Creating relationships

To create a relationship between nodes, we use this syntax:

MATCH (p1:Person {name: 'John'}), (p2:Person {name: 'Jane'})
CREATE (p1)-[:FRIENDS_WITH]->(p2);

Here’s what’s happening:

We first match two existing nodes (John and Jane) using their properties.
The CREATE statement establishes a relationship between them.
The [:FRIENDS_WITH]-> syntax defines the relationship. The [] brackets indicate a relationship in Cypher, and FRIENDS_WITH is the type of relationship.

Try creating nodes for John and Jane and then establish a relationship between them.

Querying nodes

To search for a specific node, you can use the MATCH and RETURN keywords:

MATCH (p:Person) WHERE p.name = 'John' RETURN p;

This will return all nodes where the name property is ‘John’. You can also query by other properties:

MATCH (p:Person) WHERE p.age > 30 RETURN p;

To return a specific property, such as the name, run the following query:

MATCH (p:Person) WHERE p.age > 30
RETURN p.name;

Or if you want to know how many people named John exist in the database:

MATCH (p:Person) WHERE p.name = 'John'
RETURN COUNT(p);

Cypher offers a lot of flexibility for querying your data. Try different queries to get comfortable with all the possibilities.

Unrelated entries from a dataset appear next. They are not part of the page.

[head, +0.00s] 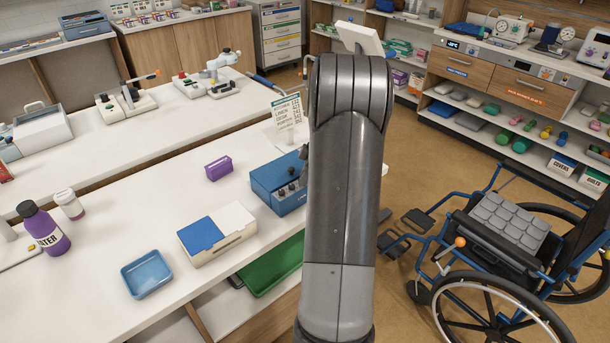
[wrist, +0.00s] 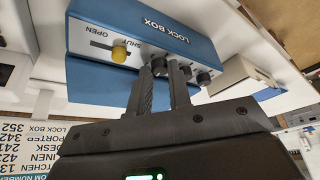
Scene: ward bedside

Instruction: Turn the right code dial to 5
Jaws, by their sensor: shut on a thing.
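The blue lock box (head: 272,196) stands on the white counter; my arm hides its right part in the head view. In the wrist view the lock box (wrist: 90,84) shows a yellow knob (wrist: 119,54) by the words SHUT and OPEN, and a row of dark dials. My gripper (wrist: 168,66) is shut on the right code dial (wrist: 159,66), the one nearest the yellow knob. Another dial (wrist: 204,77) stands clear beside the fingers. I cannot read the dial's number.
A printed number card (head: 289,111) stands behind the box. A blue-and-white box (head: 218,233), a purple holder (head: 218,168) and a blue tray (head: 147,273) are nearby on the counter. A wheelchair (head: 490,250) stands on the floor at right.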

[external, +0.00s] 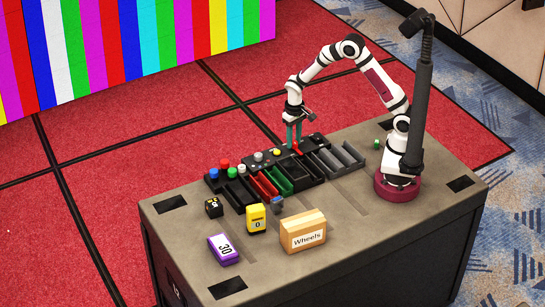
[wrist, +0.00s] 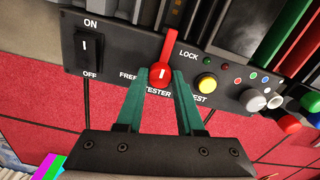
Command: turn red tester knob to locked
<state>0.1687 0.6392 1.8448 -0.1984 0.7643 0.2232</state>
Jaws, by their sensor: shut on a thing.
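The red tester knob (wrist: 160,76) sits on a black panel (wrist: 130,30) in the wrist view. Its long red lever points up and slightly right in that picture. The word FREE is at its lower left and LOCK at its upper right. My gripper (wrist: 161,77) has green fingers on either side of the knob and is shut on it. In the external view my gripper (external: 294,127) reaches down to the panel, with the red knob (external: 296,148) showing at its fingertips. The fingers partly hide the knob's sides and the panel lettering.
A yellow button (wrist: 207,84) is close right of the knob, and an ON/OFF switch (wrist: 89,46) is at left. Coloured bins (external: 263,186) stand beside the panel. A Wheels box (external: 303,231), yellow item (external: 256,218) and purple item (external: 223,249) stand on the table.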

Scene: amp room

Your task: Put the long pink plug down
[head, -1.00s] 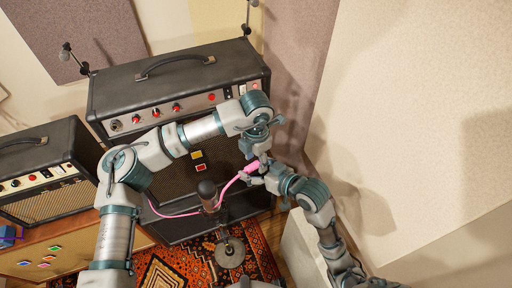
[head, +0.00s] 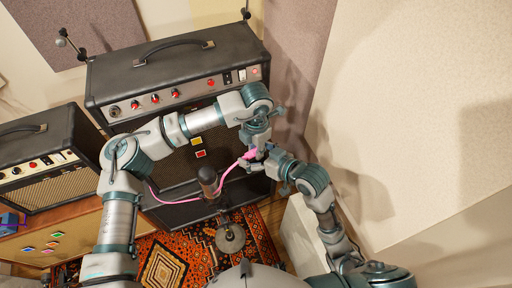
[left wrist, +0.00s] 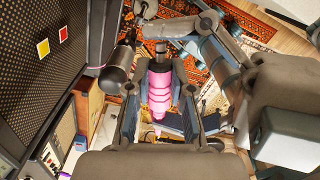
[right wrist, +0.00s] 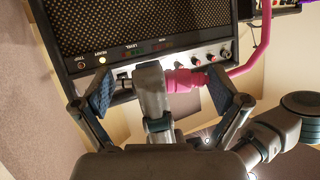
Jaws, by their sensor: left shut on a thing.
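The long pink plug (head: 249,155), with its pink cable running down to the left, is high in front of the large amp. My left gripper (head: 256,150) is shut on it. In the left wrist view the ribbed pink body (left wrist: 159,88) lies between the two left fingers. My right gripper (head: 264,168) is close beside the plug. In the right wrist view its fingers (right wrist: 160,92) stand wide apart, with the plug (right wrist: 183,80) and a finger of my left gripper between them. Whether the right fingers touch the plug is unclear.
The large amp (head: 180,75) has a row of knobs and jacks along its front panel. A smaller amp (head: 40,160) stands at left. A microphone on a stand (head: 208,182) is below the plug. A patterned rug (head: 165,262) covers the floor; a pale wall is at right.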

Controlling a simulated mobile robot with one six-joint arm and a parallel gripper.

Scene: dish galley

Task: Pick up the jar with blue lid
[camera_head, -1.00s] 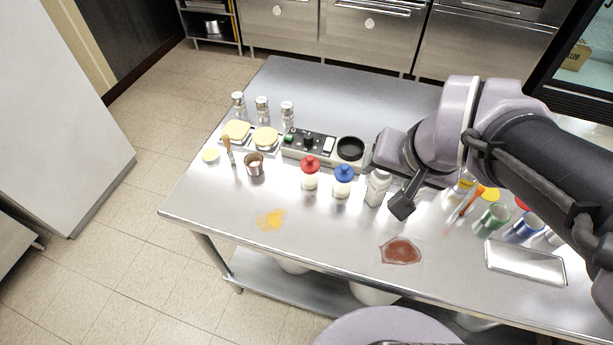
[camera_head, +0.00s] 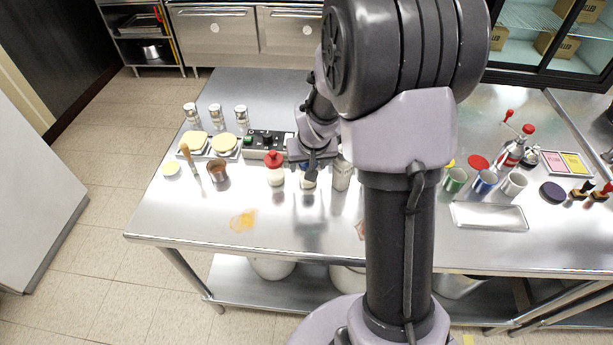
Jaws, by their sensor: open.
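The jar with blue lid (camera_head: 308,184) stands upright on the steel table, mostly hidden behind my gripper. Only part of its pale body shows, with a trace of blue beside the gripper. My gripper (camera_head: 311,172) is open and hangs over and in front of the jar's top. I cannot tell whether the fingers touch the jar or are around its lid. A jar with a red lid (camera_head: 275,170) stands just left of it. A silver shaker (camera_head: 341,174) stands just right of it.
A control box (camera_head: 264,142) lies behind the jars. A copper cup (camera_head: 217,170) and a brush (camera_head: 188,160) stand to the left. A yellow spill (camera_head: 243,220) is near the front.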

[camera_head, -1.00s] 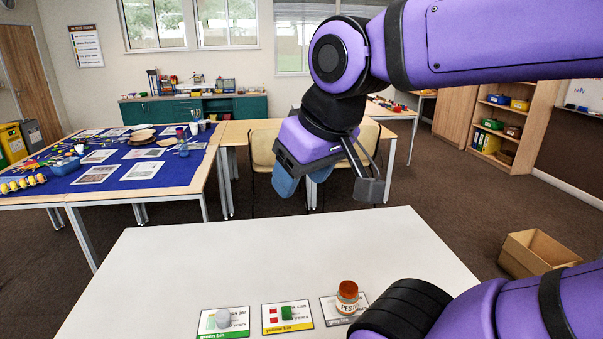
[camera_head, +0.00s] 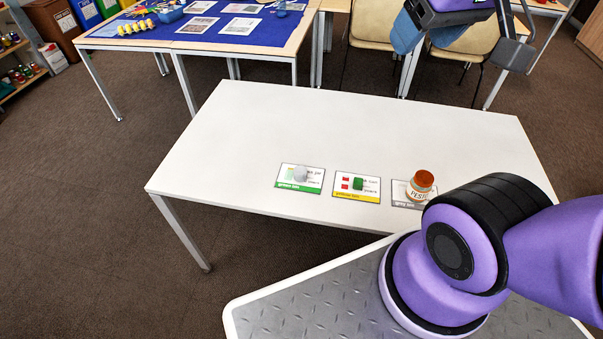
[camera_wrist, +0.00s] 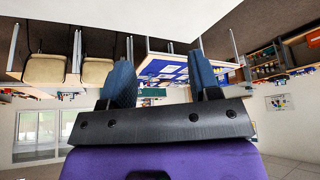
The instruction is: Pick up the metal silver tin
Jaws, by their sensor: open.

Advantages of graph relationships

A big advantage of using relationships between nodes is that you don’t need to duplicate data. When you later search for relationships, Memgraph automatically retrieves the connected nodes without needing to store redundant information. This is a key difference from traditional SQL databases, where relationships often require separate tables with duplicated data.

Data import

The next step is to import the dummy CSV file into Memgraph using the LOAD CSV clause.

Create indexes

In Memgraph, indexes are not created in advance and creating constraints does not imply index creation. By creating label or label-property indexes, relationships between nodes will be created much faster and consequently speed up data import. A good rule of thumb is to create indexes for the label or label and property being matched in Cypher queries.

Indices are a great tool in Memgraph, particularly when dealing with large datasets and frequent queries. Here’s why:

Faster node lookup - Label indices make it quicker to find nodes of a specific type.
Efficient Filtering - Label-property indices improve the speed of filtering operations, especially on frequently queried properties like name.

For our example, it might be good to create the following indexes:

CREATE INDEX ON :Person;
CREATE INDEX ON :Person(name);

When running queries, it is good to filter data as much as possible. The most common approach is to filter by label. Since all of our nodes are labeled with :Person, this index is not that important. But, if you expand your database and have various labels, indexing them will increase query performance significantly.

Later on, when creating relationships, we’ll filter data by the name property (name: “Cheryl” or name: “Jeanne”), and that’s why we created such label-property index. It will significantly speed up filtering, especially if there are a lot of different names in the dataset. You can decide on which indexes to create after you design the import queries.

Create nodes

Next, let’s create Person nodes.

Objective: Detect data that needs to be cleaned or transformed for proper data import (e.g., convert strings to integers or dates).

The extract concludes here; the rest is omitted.